◆ Data provided:
■ ■ ■

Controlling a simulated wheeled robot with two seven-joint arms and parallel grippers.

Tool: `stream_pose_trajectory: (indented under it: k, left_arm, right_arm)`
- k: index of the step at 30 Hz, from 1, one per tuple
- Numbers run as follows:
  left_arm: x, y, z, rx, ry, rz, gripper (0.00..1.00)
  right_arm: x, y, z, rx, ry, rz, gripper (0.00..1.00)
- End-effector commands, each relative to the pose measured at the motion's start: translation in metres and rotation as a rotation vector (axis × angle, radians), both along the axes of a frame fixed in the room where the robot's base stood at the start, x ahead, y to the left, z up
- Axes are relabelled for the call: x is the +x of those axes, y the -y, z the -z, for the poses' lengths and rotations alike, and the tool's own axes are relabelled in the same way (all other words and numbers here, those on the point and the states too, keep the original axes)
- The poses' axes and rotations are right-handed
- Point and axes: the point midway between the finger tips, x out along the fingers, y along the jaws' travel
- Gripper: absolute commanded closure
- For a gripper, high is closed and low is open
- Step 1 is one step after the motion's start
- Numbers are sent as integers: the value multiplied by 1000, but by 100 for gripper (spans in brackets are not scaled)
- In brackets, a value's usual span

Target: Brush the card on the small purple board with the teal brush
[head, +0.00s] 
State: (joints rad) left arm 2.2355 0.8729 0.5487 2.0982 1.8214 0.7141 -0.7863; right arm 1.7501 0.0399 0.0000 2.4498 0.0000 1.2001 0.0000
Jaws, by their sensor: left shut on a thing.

■ ■ ■

◆ Short problem:
Repeat the data above exactly.

◆ Reply to the exercise:
Controlling a simulated wheeled robot with two seven-joint arms and parallel grippers.

Tool: `stream_pose_trajectory: (indented under it: k, left_arm, right_arm)`
- k: index of the step at 30 Hz, from 1, one per tuple
- Numbers run as follows:
  left_arm: x, y, z, rx, ry, rz, gripper (0.00..1.00)
  right_arm: x, y, z, rx, ry, rz, gripper (0.00..1.00)
- End-effector commands, each relative to the pose measured at the motion's start: translation in metres and rotation as a rotation vector (axis × angle, radians), both along the axes of a frame fixed in the room where the robot's base stood at the start, x ahead, y to the left, z up
- Axes are relabelled for the call: x is the +x of those axes, y the -y, z the -z, for the poses' lengths and rotations alike, and the tool's own axes are relabelled in the same way (all other words and numbers here, those on the point and the states too, keep the original axes)
- The poses' axes and rotations are right-handed
- Point and axes: the point midway between the finger tips, x out along the fingers, y along the jaws' travel
- Gripper: absolute commanded closure
- For a gripper, high is closed and low is open
- Step 1 is one step after the motion's start
- Numbers are sent as integers: the value multiplied by 1000, but by 100 for gripper (spans in brackets are not scaled)
- In brackets, a value's usual span

Target: Brush the card on the small purple board with the teal brush
[head, +0.00s] 
State: (joints rad) left arm 2.2355 0.8729 0.5487 2.0982 1.8214 0.7141 -0.7863; right arm 1.7501 0.0399 0.0000 2.4498 0.0000 1.2001 0.0000
Jaws, by their sensor: left shut on a thing.

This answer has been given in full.